Pagani şöyle dedi: “Barış talebimize karşı bizlere uygulanan bu yaklaşımı kabul edemeyiz. Bizler Kürt halkına uygulanmak istenen soykırım ve katliama karşı barış talebimizde ısrarcı olmayı sürdüreceğiz. En yakın zamanda Barış Delegasyonu olarak Güney Kürdistan'a giderek barış talebimizi iletmek için gerekli koşulların oluşturulması girişimlerine başlayacağız.” 

‘KDP DÜŞMANCA YAKLAŞTI’

Tobias Casimir Schnebli de ziyaretlerine ilişkin yaşanan olumsuz sürece ve KDP'nin düşmanca yaklaşımlarına ilişkin şunları söyledi: 

“Antikapitalist Dayanışma'nın gereği olarak Türk devletinin işgal ve soykırım saldırısına engel olmak ve bölgede barış ikliminin yaratılmasına katkı sunmak için Güney Kürdistan'a giden heyetin içerisinde yer alma sorumluluğunu yerine getirdik. Barış Delegasyonu olarak bölgeye ulaştığımızda bizlere uygulanan düşmanca yaklaşım beni şahsen çok şaşırttı. Bu düşmanca yaklaşımda esasen Güney Kürdistan'da süren işgal ve katliama karşı süren halk direnişinin görülmesinin engellenmek istediği izlenimi uyandı.”

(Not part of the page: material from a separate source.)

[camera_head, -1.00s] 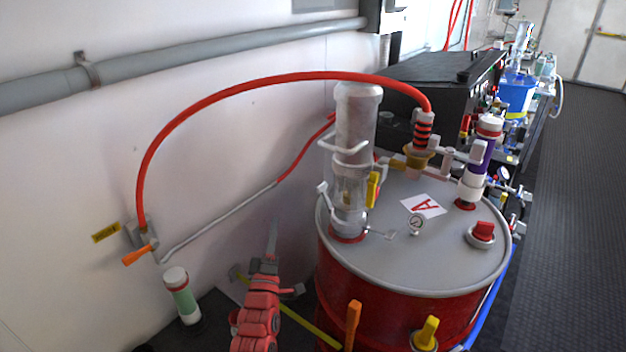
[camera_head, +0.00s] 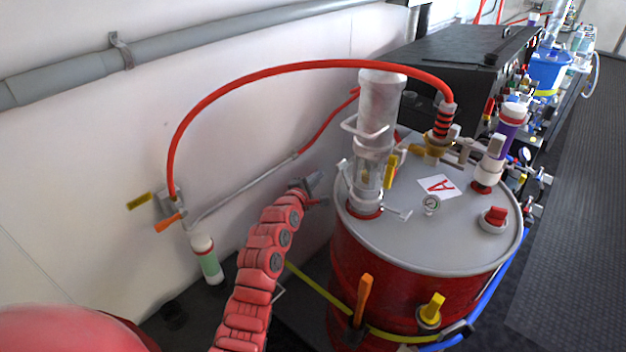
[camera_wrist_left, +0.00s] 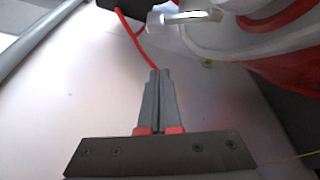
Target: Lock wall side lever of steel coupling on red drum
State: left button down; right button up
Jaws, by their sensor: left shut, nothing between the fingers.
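The red drum (camera_head: 375,275) has a grey lid, and its edge shows at the right of the left wrist view (camera_wrist_left: 285,75). A steel coupling (camera_head: 366,182) stands on the lid under a pale upright cylinder (camera_head: 380,100). One coupling lever (camera_head: 396,213) sticks out low to the right; the wall-side lever (camera_head: 344,167) is at the coupling's left. In the left wrist view a pale lever (camera_wrist_left: 185,18) sticks out sideways at the top. My left gripper (camera_head: 316,182) is shut and empty, left of the coupling and apart from it; its fingers (camera_wrist_left: 158,75) point towards the wall.
A red hose (camera_head: 290,67) arches from the wall valve (camera_head: 168,207) to the drum's fitting. A grey pipe (camera_head: 220,40) runs along the wall. A green and white cylinder (camera_head: 207,260) stands by the wall. A yellow strap (camera_head: 320,291) and an orange handle (camera_head: 362,298) are at the drum's front.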

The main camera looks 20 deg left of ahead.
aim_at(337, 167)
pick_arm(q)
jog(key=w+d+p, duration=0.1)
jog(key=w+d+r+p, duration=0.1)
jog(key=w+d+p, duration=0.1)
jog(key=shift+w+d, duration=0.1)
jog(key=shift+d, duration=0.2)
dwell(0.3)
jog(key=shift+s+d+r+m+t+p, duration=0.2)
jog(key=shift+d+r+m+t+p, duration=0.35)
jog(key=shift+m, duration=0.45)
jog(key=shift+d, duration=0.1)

BİZİ YILDIRDIKLARINI SANMASINLAR’

Konuşmasının devamında soykırım saldırılarından duydukları kaygıyı dile getiren Schnebli, “Maxmur Mülteci Kampı'nda sivil halka yönelen katliam saldırısı bizler açısından kabul edilemez. Gerek Türk devleti gerek Alman devleti olsun gerekse KDP yönetiminin ortaklığı olsun dünyanın gözü önünde cereyan eden bu katliam saldırılarına karşı enternasyonal direnişi yükseltme kararlılığındayız. Yaşanılan bu olumsuz süreç bizleri yıldırdı sanılmasın bu soykırım saldırılarına karşı işgal güçleri ve ortaklarına karşı enternasyonal dayanışmamız sürecektir” dedi.